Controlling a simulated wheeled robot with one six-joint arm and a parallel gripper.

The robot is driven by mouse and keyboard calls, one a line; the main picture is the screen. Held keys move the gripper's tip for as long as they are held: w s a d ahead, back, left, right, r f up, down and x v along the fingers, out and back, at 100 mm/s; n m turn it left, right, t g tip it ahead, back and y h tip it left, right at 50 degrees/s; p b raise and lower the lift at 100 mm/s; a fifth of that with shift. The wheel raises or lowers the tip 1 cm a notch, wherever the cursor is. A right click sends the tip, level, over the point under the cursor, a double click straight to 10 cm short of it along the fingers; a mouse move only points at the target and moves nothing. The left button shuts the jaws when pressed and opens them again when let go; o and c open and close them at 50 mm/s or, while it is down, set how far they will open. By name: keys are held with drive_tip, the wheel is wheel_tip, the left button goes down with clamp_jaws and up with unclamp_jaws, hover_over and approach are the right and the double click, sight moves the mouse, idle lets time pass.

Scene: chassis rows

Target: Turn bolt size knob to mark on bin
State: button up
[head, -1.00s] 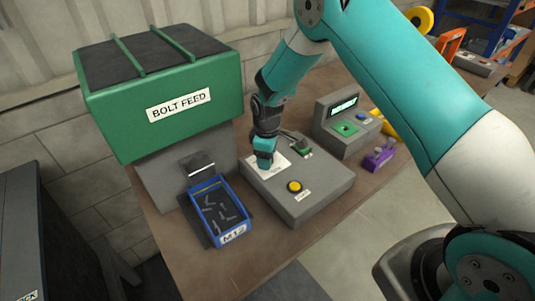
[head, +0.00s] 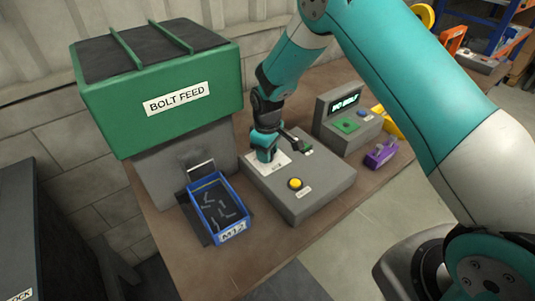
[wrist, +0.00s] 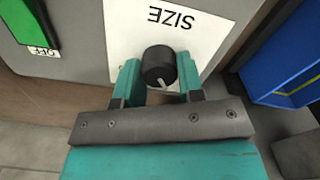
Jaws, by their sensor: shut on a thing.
◆ ◆ ◆ ◆ ◆ ◆ ◆
▶ **Work to complete**: Copy the material shown above in full and exactly. Skip the pictures.

▶ **Exercise response**:
Controlling a simulated wheeled robot with one six-joint arm and a parallel gripper.

The robot is driven by mouse and keyboard calls, one a line; the main picture is the screen. Held keys move the gripper's tip for as long as they are held: w s a d ahead, back, left, right, r f up, down and x v along the fingers, out and back, at 100 mm/s; n m turn it left, right, t g tip it ahead, back and y h tip it left, right at 50 degrees/s; p b raise and lower the lift at 100 mm/s; a fifth of that with shift. The wheel raises or lowers the tip 1 cm a notch, wherever the cursor is. A right click sends the tip, level, over the point under the cursor, a double click straight to 10 cm short of it along the fingers; a mouse move only points at the target and moves nothing. The left button shuts the jaws when pressed and opens them again when let go; o and c open and close them at 50 mm/s or, while it is down, set how far they will open. By name: keys are held with drive_tip, the wheel is wheel_tip, the left button goes down with clamp_jaws and up with unclamp_jaws, hover_over and approach are the right and the double click, sight moves the mouse, idle lets time pass.

Scene: chassis rows

Target: Turn bolt size knob to mark on bin
State: button up
[head, -1.00s] 
[head, +0.00s] 
[wrist, +0.00s] 
Jaws, by their sensor: shut on a thing.

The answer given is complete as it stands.